** start Supplied data **
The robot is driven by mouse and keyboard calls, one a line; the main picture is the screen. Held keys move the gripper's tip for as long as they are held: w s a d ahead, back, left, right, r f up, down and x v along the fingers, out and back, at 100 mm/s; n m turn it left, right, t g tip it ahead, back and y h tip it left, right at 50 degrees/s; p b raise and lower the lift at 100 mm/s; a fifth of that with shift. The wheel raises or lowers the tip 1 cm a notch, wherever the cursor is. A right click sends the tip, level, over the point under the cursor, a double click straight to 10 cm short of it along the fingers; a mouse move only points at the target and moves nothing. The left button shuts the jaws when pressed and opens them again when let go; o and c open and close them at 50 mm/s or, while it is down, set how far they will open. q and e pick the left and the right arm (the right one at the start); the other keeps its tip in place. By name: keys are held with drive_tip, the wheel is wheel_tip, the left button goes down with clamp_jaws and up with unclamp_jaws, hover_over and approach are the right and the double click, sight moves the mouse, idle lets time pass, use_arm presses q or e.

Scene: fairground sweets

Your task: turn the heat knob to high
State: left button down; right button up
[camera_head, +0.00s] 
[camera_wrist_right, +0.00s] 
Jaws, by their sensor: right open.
** end Supplied data **
Please quote the data above in full, with no line missing.

## [Expected answer]
The robot is driven by mouse and keyboard calls, one a line; the main picture is the screen. Held keys move the gripper's tip for as long as they are held: w s a d ahead, back, left, right, r f up, down and x v along the fingers, out and back, at 100 mm/s; n m turn it left, right, t g tip it ahead, back and y h tip it left, right at 50 degrees/s; p b raise and lower the lift at 100 mm/s; a fifth of that with shift. The wheel raises or lowers the tip 1 cm a notch, wherever the cursor is. A right click sends the tip, level, over the point under the cursor, a double click straight to 10 cm short of it along the fingers; a mouse move only points at the target and moves nothing. The left button shuts the jaws when pressed and opens them again when let go; o and c open and close them at 50 mm/s or, while it is down, set how far they will open. q and e pick the left and the right arm (the right one at the start); the other keeps its tip in place. By name: keys are held with drive_tip, the wheel is wheel_tip, the left button goes down with clamp_jaws and up with unclamp_jaws, hover_over and approach are the right and the double click, sight moves the mouse, idle lets time pass, use_arm presses q or e.

Scene: fairground sweets

Your task: turn the heat knob to high
State: left button down; right button up
[camera_head, +0.00s] 
[camera_wrist_right, +0.00s] 
Jaws, by their sensor: right open.

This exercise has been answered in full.